Today I discovered he was a fellow Montanan, born in Hughesville to a mining engineer father.  Not too many people have been born in Montana.  He was a father to seven children and always kept up with his field, going on to teach Java programming.  I recall discussing with a colleague whether we should learn Java.  Android was perhaps his last teaching endeavor.  What a giant among techies.  He taught until he died at 81.   

Daniel McCracken, you were a hell of a teacher.

 

 

 



Sunday, June 01, 2008

Yesterday At the Mall

Coming back from Andover, and passing South Shore Plaza. I needed or thought I needed a new handbag. Used to buy them at the Coach Outlet in East Hampton and now we, alas, don't go there anymore since friends are gone.

Thought a reasonably priced straw handbag would be cool. Didn't see much online. A Douney and Bourke caught my eye Macy's web site, but I thought I better check it out.

The mall was mobbed, a circus. They must have been giving away free makeup at the Mac counter. Sale handbags piled up in a big higgelty-piggelty mess. Big icky handbags. Guess was the worst. Way too much chrome, chrone and gold and silver. I already have a gold bag, thanks. No Douney and Bourke bag like the one I was eyeing. Saw a couple I liked that were, shall we say, out of my price range. What was the old saying, champagne tastes on a beer budget. That's moi.

Ventured out into the mall. Even more people, almost chaotic. Strafed through a shitload of stores, no suitable bag. Filene's Basement a total bust. Lots of cheap ugly stuff that looked like it had been made for the Basement. They do that, you know. Make up stuff strictly to sell at outlets.

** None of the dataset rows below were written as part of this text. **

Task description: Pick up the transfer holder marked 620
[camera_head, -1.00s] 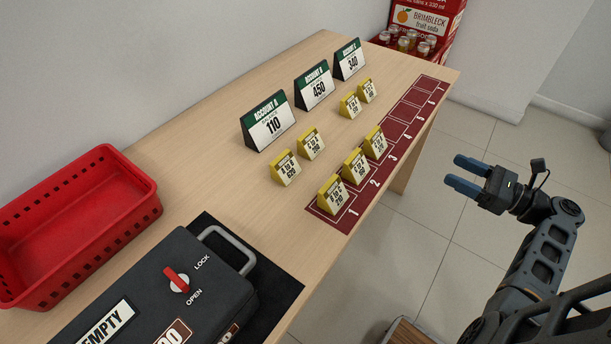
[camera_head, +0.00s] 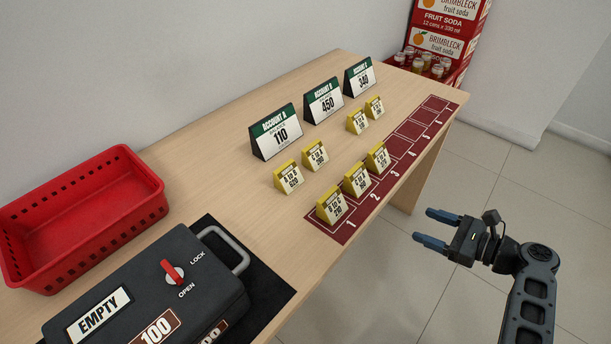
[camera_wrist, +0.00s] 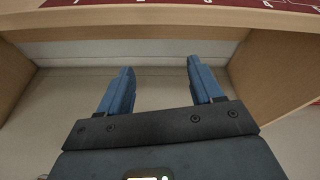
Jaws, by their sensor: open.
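Several small yellow transfer holders with white faces stand on the wooden counter. The holder at the left (camera_head: 288,177), in front of the ACCOUNT A sign, seems to read 620, but its digits are too small to be sure. Other holders stand beside it (camera_head: 315,155), at the back right (camera_head: 357,121) and on the red numbered strip (camera_head: 331,204). My gripper (camera_head: 430,227) is open and empty, out past the counter's front edge, to the right of the holders and apart from them. The wrist view shows its blue fingers (camera_wrist: 160,75) spread, with no holder in sight.
Account signs 110 (camera_head: 277,134), 450 (camera_head: 324,102) and 340 (camera_head: 360,77) stand behind the holders. A red basket (camera_head: 135,165) and a black cash box (camera_head: 215,290) are at left. The counter's front edge (camera_wrist: 160,17) crosses the top of the wrist view.

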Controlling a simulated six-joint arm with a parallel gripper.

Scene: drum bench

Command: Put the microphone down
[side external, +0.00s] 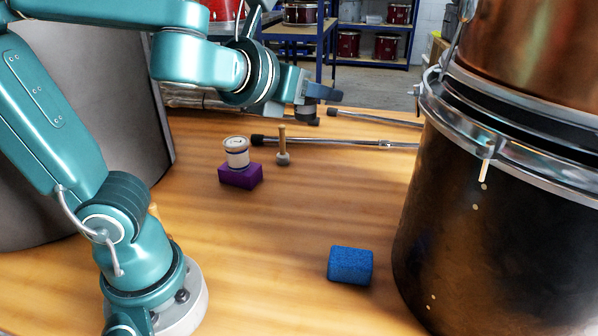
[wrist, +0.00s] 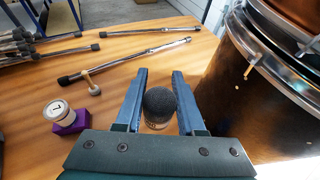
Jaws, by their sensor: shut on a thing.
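The microphone has a round dark grey mesh head (wrist: 159,103) and a paler band below it, seen between my fingers in the wrist view. My gripper (wrist: 159,76) is shut on it, with one blue finger on each side. In the side view my gripper (side external: 318,92) is at the far part of the bench, and the dark lower part of the microphone (side external: 305,113) shows under the fingers. The wooden bench top (side external: 300,215) lies below. I cannot tell how far the microphone is above the bench; its lower end is hidden in the wrist view.
A tin (side external: 236,152) sits on a purple block (side external: 241,176), beside a small wooden-handled beater (side external: 282,148). Metal rods (side external: 335,141) lie behind. A blue cylinder (side external: 350,265) lies in front. A large drum (side external: 490,215) stands at right. The middle of the bench is clear.

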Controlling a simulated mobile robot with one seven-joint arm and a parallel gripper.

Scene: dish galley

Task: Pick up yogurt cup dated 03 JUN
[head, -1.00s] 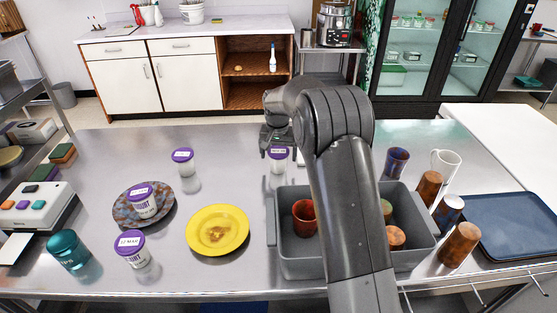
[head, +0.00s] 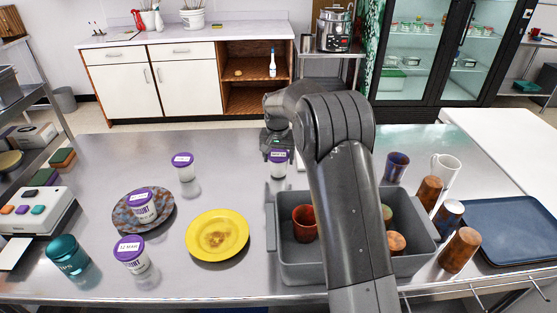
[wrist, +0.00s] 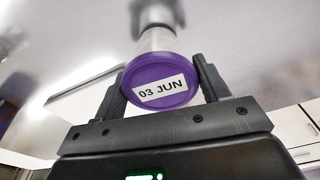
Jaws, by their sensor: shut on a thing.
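A white yogurt cup with a purple lid (wrist: 162,80) fills the middle of the wrist view. Its lid label reads 03 JUN. My gripper (wrist: 160,88) is shut on this cup, one finger on each side just at the lid. In the head view my gripper (head: 278,155) holds the cup (head: 279,170) upright, just behind the grey bin's left end. I cannot tell whether its base touches the table. Other purple-lidded cups stand at the back left (head: 184,168), on the speckled plate (head: 121,221), and at the front left (head: 133,256).
The grey bin (head: 273,232) with cups in it sits right of the yellow plate (head: 217,234). Several tumblers and a white mug (head: 445,168) stand right of the bin, near a blue tray (head: 518,228). A teal cup (head: 68,256) stands front left.

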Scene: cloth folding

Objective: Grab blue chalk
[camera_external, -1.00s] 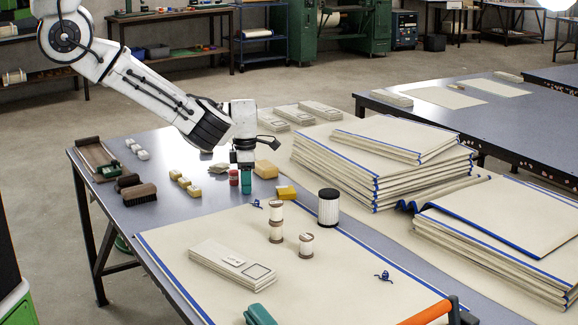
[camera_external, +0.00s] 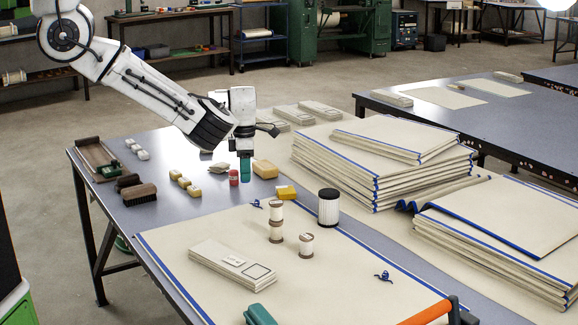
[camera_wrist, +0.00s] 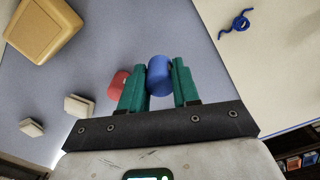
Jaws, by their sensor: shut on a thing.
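The blue chalk (camera_wrist: 160,76) is a short blue cylinder between the teal fingers of my gripper (camera_wrist: 159,85) in the wrist view. My gripper is shut on it. In the external view my gripper (camera_external: 246,170) is over the far part of the near table, its fingers hiding most or all of the blue chalk. A red cylinder (camera_external: 233,177) stands on the table just left of my gripper. It also shows in the wrist view (camera_wrist: 117,84), partly behind the left finger.
Spools (camera_external: 276,231) and a white cylinder (camera_external: 328,207) stand on the cream cloth (camera_external: 330,270). Brushes (camera_external: 139,194) and small blocks (camera_external: 179,176) lie left. Folded cloth stacks (camera_external: 380,165) rise at right.

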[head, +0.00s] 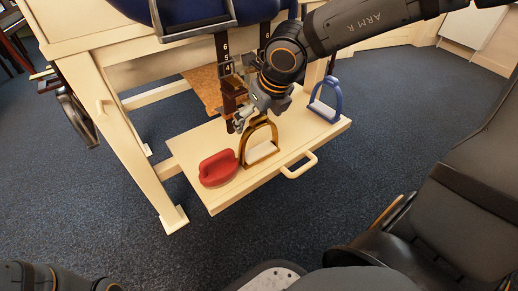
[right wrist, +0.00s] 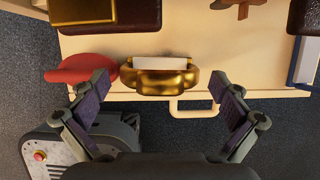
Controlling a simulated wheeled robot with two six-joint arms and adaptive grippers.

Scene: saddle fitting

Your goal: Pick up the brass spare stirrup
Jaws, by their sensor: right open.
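The brass spare stirrup (head: 243,148) stands upright on the cream pull-out shelf (head: 222,198), with a pale tread at its foot. In the right wrist view the brass stirrup (right wrist: 160,82) is seen from above, centred between the fingertips. My right gripper (head: 243,120) is above and close beside the top of the stirrup. Its two fingers (right wrist: 158,78) are spread wide, with gaps on both sides of the brass. The head view does not clearly show whether a finger touches it. My left gripper is out of view.
A blue stirrup (head: 326,104) is at the shelf's right end. Leather straps with numbers (head: 223,52) hang behind my right gripper. A shelf handle (head: 300,166) juts out in front.

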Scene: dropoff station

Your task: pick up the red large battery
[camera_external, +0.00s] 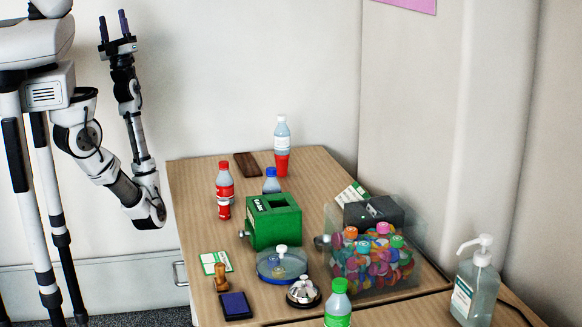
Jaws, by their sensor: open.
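I cannot surely tell which thing is the red large battery. One candidate is a red cylinder (282,164) at the far end of the wooden table, directly below or in front of a clear bottle (282,135). Another is a small red shape (224,211) at the foot of a red-capped bottle (224,182) near the table's left side. My gripper (113,17) is raised at the upper left, fingers pointing up. It is open and empty, well away from the table and everything on it.
The table (195,222) holds a green box (273,222), a clear bin of colourful pieces (372,262), a blue-rimmed dish (281,264), a bell (303,292), a stamp (218,277) and a dark brown block (247,165). A sanitizer bottle (475,288) stands at the right. Walls close off the back and right.

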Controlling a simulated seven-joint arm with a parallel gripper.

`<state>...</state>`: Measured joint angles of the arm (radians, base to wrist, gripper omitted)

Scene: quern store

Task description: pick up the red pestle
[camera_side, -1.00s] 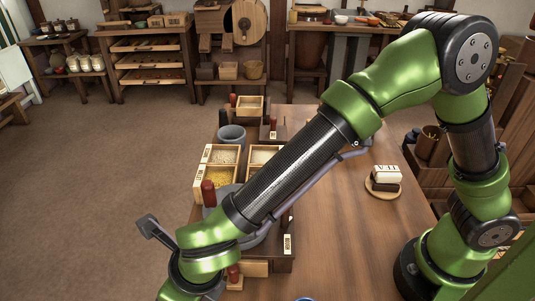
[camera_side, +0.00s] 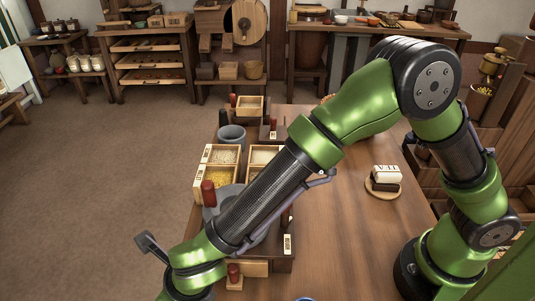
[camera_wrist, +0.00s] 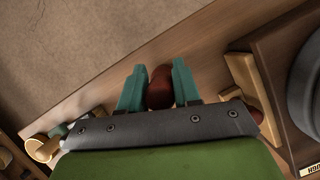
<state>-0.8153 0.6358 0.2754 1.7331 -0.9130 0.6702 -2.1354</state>
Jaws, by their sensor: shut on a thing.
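The red pestle (camera_wrist: 160,88) shows in the wrist view as a dark red rounded piece between the two teal fingers of my gripper (camera_wrist: 158,84). My gripper is shut on it. The pestle's lower part is hidden by the grey gripper body. In the side view my gripper and the held pestle are out of sight below the bottom edge, where my arm leaves the picture.
Other red-topped pieces, such as one beside the grain boxes (camera_side: 208,193), stand on the table. The table's right side is mostly clear.

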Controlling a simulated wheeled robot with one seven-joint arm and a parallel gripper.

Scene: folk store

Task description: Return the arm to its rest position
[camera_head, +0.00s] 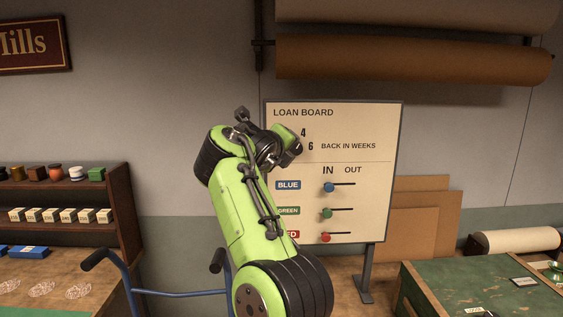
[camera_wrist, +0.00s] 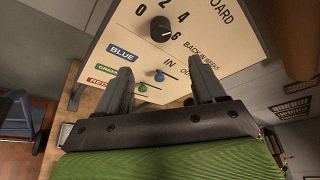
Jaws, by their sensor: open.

Waylaid by cell phone kiosk people, and then "natural handcream" guy. We all know I've been planting all week, and must confess planting without gloves. Had not groomed nails except to scrub. Hands looks like hell. Clean would be the best you could say. The guy takes my hand. Don't know if he visibly shuddered or not. These hands cook, scrub pots, dig in the soil, clean house. They haven't seen a professional manicure for years. I tell him, "sorry" and race off. Slink by the kiosk on the other side coming out of the Basement. In Boston, "Basement" always means Filene's.

Off to Lord and Taylor. After Macy's an oasis of calm. They have the Dooney and Bourke bag, but I decide it's too small. Straw bags must be out of style, like tailored blazers. The stuff you find out when you go shopping. The clerk, nice and helpful, shioot, I could have been at Nordstroms they were so helpful, said Kate Spade had some straw bags, but they had sold them all.

Find a cute leather bag for less. Sort of powder blue. Goes with summer clothes, right size, price is right. Get all kinds of discounts. Yay! Price is even righter, and another 15% off when I pay the bill. Practically giving the bag away.

S.O. ostensibly napping in the car is reading the car manual. When all else fails, read the manual. Or RTFM as we used to say in IS. Wish I had a dollar for every hour I poured over the IBM manuals. COBOL, operations, CICS, VSAM, DL/I. I used to know lots of cool stuff. Make those big blue mainframes dance. Yup.

Discovered there's a Cheesecake Factory at the Mall. I have never ever been to a Cheesecake Factory because there is always a 45 minute wait. Once on a rainy Monday at 5:00 p.m. at the Natick Mall there was a 45 minute wait. People are leaving with lots of doggie bags. Big bags. Place is a pig out factory, not what I need, I think ruefully, remembering lots of clothes for skinny 18 year olds. When I was that age, I had hardly any money to buy clothes. Maybe 40 - 50 dollars a month. We all wore black suede loafers. And other clothes, of course. Shame on you.

New idea for a novel. Just kind of came to me. Weird. Maybe I should go shopping more often.